### GIVEN REQUEST
Could the lines from the start of the data through the line with "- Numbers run" be set down exactly, with no pictures among them?
==== STORED DATA ====
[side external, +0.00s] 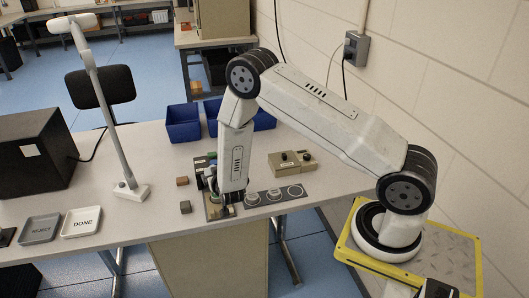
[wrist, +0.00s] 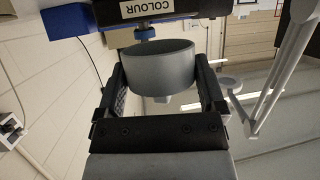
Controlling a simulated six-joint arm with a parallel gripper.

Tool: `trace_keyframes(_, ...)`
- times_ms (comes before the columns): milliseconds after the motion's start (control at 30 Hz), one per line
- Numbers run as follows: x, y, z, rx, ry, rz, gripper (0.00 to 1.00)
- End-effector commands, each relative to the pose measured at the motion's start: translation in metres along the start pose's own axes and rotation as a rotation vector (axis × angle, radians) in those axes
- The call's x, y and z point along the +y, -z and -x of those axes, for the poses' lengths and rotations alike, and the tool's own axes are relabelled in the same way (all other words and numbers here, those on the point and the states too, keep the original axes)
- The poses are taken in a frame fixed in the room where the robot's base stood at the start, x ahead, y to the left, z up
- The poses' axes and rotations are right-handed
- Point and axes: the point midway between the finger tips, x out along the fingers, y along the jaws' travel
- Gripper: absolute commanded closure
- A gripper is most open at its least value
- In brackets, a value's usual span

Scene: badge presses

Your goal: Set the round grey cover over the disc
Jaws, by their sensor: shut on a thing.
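My gripper (wrist: 160,62) is shut on the round grey cover (wrist: 158,72), a short, wide cylinder held across its sides between the two fingers. In the side external view my gripper (side external: 226,208) points down at the press area, low over the table's front part. The cover is too small and hidden to make out there. A machine part labelled COLOUR (wrist: 148,9) is close beyond the cover in the wrist view. I cannot make out the disc; the arm and gripper hide part of the press area in the side external view.
A dark strip with round places (side external: 274,196) lies right of my gripper. A beige control box (side external: 292,162) stands behind it. Blue bins (side external: 184,123) are at the back. Two small blocks (side external: 185,207) lie left. REJECT (side external: 40,228) and DONE (side external: 82,222) trays lie far left.

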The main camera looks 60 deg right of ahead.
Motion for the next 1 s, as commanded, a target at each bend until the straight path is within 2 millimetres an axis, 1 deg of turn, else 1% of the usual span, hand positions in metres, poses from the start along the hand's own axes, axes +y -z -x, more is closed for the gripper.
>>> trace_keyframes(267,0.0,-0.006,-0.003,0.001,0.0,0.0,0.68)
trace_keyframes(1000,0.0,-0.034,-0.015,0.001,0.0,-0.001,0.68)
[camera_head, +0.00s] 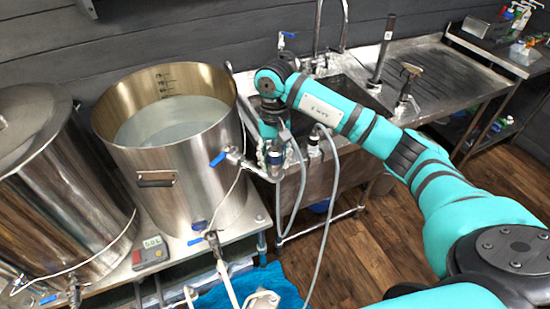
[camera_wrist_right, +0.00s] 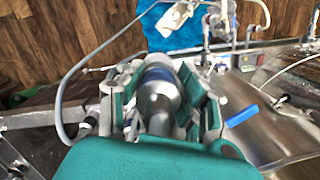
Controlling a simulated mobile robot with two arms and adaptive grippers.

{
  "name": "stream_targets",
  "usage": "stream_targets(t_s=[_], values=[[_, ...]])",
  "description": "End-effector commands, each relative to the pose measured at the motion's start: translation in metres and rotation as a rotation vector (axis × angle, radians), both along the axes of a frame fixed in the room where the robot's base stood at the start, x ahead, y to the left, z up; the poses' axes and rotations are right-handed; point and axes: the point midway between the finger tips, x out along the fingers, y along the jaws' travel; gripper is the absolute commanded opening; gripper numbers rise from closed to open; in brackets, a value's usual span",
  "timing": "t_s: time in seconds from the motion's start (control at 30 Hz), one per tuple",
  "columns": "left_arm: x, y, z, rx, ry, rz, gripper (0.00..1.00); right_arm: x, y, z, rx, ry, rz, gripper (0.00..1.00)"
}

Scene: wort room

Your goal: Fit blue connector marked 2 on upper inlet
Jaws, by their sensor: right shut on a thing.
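My right gripper (camera_head: 274,155) points down beside the large steel kettle. In the wrist view its fingers (camera_wrist_right: 160,88) are shut on a metal connector (camera_wrist_right: 158,98) with a blue band. No number is readable on it. The upper inlet fitting (camera_head: 246,166), with a blue-handled valve (camera_head: 218,158), sticks out from the kettle's right side, close to the gripper. The blue handle also shows in the wrist view (camera_wrist_right: 242,115). My left gripper is not in view.
The open kettle (camera_head: 190,178) holds liquid and has a lower valve (camera_head: 212,238). Another steel vessel (camera_head: 60,200) stands at left. Grey hoses (camera_head: 319,215) hang beside the sink (camera_head: 352,93). A blue cloth (camera_head: 268,280) and pale tubular parts lie below. A small control box (camera_head: 150,253) sits in front.

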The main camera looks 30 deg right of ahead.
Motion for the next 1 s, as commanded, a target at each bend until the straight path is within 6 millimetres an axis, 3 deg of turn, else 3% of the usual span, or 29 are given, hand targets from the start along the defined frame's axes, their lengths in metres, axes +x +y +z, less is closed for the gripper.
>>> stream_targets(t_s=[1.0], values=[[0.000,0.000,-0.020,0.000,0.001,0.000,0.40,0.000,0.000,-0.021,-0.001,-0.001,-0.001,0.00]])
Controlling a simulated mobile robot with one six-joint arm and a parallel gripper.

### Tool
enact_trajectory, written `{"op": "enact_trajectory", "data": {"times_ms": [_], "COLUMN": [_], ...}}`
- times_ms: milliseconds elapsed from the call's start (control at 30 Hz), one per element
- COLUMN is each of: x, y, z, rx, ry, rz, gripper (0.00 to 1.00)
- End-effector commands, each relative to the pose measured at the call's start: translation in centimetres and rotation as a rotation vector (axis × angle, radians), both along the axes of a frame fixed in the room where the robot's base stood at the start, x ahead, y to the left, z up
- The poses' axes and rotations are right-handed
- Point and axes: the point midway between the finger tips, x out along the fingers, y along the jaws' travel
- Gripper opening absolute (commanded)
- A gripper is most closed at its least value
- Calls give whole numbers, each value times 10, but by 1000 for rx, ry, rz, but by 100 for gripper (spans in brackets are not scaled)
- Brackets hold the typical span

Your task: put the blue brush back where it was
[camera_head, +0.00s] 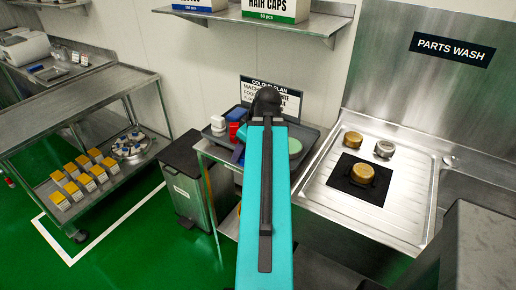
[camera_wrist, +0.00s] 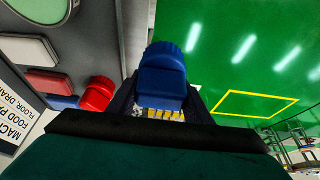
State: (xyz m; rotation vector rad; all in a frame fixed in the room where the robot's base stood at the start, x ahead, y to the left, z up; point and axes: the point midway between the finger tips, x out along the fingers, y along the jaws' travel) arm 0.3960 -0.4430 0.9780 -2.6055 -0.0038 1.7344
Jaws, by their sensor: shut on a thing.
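The blue brush (camera_wrist: 162,75) is in the middle of the wrist view, between the dark fingers of my gripper (camera_wrist: 160,103). My gripper is shut on it. Pale bristles show at its near side. Behind the brush the wrist view shows a grey tray edge on the left and green floor on the right. A grey tray (camera_head: 308,137) on a side table holds coloured items. Whether the brush touches anything below is not clear.
On the tray, a red brush-like item (camera_wrist: 97,93) lies left of the held brush, near white, red and blue blocks and a pale green pad (camera_head: 295,146). A sign (camera_head: 271,92) stands behind. A bin (camera_head: 188,188) is left; a sink (camera_head: 402,205) with brass parts is right.

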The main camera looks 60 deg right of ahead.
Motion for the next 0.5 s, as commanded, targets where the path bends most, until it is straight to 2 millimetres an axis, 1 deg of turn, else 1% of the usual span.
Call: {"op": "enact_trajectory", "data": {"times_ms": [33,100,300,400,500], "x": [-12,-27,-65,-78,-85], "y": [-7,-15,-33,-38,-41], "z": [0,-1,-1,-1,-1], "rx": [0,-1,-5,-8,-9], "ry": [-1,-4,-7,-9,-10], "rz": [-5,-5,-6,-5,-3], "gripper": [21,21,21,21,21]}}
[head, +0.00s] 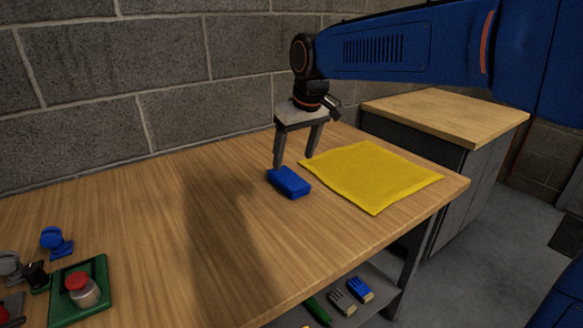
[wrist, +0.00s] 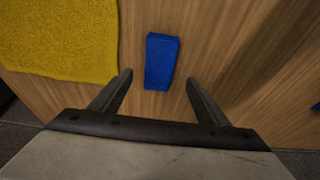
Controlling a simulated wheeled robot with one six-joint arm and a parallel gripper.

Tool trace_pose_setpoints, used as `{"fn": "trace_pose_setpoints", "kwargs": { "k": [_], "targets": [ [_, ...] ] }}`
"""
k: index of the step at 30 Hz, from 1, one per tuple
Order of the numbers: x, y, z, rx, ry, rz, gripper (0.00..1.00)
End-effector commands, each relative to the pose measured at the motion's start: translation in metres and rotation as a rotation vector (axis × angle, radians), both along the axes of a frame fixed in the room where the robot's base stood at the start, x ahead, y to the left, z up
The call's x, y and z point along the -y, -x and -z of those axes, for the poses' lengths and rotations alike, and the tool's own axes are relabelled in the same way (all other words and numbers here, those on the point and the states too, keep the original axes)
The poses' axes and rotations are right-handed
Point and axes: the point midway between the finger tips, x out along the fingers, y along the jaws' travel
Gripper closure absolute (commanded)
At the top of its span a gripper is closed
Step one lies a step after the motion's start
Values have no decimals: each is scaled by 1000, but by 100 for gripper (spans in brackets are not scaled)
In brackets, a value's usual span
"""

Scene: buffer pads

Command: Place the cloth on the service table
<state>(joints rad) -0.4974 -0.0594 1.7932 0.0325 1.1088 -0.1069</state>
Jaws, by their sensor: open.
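A yellow cloth (head: 372,175) lies flat on the wooden table (head: 150,215), near its right end. In the wrist view the cloth (wrist: 62,38) shows at the upper left, outside the fingers. My gripper (head: 295,160) is open and empty, pointing down above the table. A small blue block (head: 289,183) lies on the table just in front of the gripper; in the wrist view the block (wrist: 161,61) lies ahead of the gap between the fingertips (wrist: 158,78). A second wood-topped cabinet (head: 450,112) stands behind the table's right end; I cannot tell which surface is the service table.
At the table's left are a green tray (head: 62,314) with a red-topped part (head: 80,288), a blue fitting (head: 54,242) and dark fittings. Brushes (head: 352,290) lie on a lower shelf. A block wall (head: 150,80) runs behind. The table's middle is clear.

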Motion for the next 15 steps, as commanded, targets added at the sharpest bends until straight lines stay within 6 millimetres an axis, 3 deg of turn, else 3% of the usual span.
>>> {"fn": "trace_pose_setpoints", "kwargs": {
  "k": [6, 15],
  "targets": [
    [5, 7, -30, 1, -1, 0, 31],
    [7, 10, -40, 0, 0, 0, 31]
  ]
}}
====
### THE ANSWER
[side external, +0.00s] 
[wrist, +0.00s] 
Controlling a simulated six-joint arm with a parallel gripper.

Tool: `trace_keyframes(_, ...)`
- times_ms (comes before the columns): milliseconds after the motion's start (control at 30 Hz), one per line
- Numbers run as follows: x, y, z, rx, ry, rz, gripper (0.00 to 1.00)

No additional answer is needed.